Que dire enfin de l’argutie selon laquelle cette mesure permettrait de lutter contre le trafic de téléphones portables en prison? Sans même évoquer ici le coût prohibitif du téléphone licite pour les détenus, c’est évidemment un leurre. Comme l’exprime Stéphane Barreau, secrétaire général adjoint de l’UFAP-UNSA, le syndicat majoritaire de l’administration pénitentiaire, «le détenu qui veut continuer son trafic ne passe pas par les cabines téléphoniques, mais par des portables prohibés». Surtout s’il se sait potentiellement écouté. Le secrétaire du Syndicat pénitentiaire des surveillants (SPS) de Montmédy (lieu de l’expérimentation supposée aujourd’hui justifier la généralisation de cette mesure) était d’ailleurs resté sceptique quant à l’intérêt de la mesure: «Certains détenus l’utilisent [le téléphone en cellule]. Mais en majorité, ils n’en voient pas l’utilité et préfèrent utiliser leurs téléphones illégaux […]. De nombreux téléphones fixes ont déjà été cassés ou transformés en cachette.
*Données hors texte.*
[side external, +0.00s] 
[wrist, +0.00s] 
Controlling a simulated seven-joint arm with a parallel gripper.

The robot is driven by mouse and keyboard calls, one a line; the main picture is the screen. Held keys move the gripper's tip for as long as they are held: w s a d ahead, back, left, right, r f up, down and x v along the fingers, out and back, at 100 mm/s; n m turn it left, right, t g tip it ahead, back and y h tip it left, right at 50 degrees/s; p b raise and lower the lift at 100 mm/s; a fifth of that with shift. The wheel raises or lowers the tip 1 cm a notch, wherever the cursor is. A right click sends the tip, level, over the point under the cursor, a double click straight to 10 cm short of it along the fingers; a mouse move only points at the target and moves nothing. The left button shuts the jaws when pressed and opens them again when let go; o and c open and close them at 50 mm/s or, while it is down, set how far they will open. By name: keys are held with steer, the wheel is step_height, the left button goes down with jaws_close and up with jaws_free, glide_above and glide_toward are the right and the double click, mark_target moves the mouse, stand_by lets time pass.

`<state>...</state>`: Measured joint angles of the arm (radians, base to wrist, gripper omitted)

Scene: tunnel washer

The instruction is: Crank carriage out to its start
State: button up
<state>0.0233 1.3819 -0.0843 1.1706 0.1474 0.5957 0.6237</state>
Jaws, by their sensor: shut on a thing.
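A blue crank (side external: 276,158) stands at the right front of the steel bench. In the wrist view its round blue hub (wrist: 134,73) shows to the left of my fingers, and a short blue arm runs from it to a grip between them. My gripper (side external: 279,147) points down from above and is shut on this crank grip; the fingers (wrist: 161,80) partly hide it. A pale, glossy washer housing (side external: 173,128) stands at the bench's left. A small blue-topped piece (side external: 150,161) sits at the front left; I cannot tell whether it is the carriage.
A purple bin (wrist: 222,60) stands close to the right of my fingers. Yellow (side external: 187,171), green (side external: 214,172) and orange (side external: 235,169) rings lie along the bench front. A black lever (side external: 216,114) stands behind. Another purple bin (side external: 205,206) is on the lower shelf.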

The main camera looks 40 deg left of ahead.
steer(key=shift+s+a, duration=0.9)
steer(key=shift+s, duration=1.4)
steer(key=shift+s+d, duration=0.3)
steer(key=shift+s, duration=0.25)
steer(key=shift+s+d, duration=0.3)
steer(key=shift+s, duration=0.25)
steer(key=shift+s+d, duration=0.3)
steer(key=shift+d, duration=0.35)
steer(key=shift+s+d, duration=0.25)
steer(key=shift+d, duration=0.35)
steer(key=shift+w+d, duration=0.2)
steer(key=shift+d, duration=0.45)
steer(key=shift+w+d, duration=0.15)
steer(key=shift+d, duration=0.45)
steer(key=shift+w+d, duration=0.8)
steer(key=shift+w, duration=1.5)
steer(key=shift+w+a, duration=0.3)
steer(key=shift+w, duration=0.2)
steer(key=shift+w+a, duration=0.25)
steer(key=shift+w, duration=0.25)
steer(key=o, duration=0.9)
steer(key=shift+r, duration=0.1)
Ils s’en servent parfois aussi pour faire des chargeurs artisanaux.»
Lorsque l’on veut vraiment lutter contre un fléau, il est préférable de ne pas en accompagner le mouvement. Irons-nous demain, à l’instar de la Belgique, jusqu’à faire entrer internet à l’intérieur des cellules? Certaines voix s’élèvent déjà pour le réclamer.
Pour le meilleur et pour le pire, le monde carcéral est, lui aussi, «en marche». Mais les victimes? Quelle place leur est réservée? Sont-elles toujours condamnées à faire du surplace?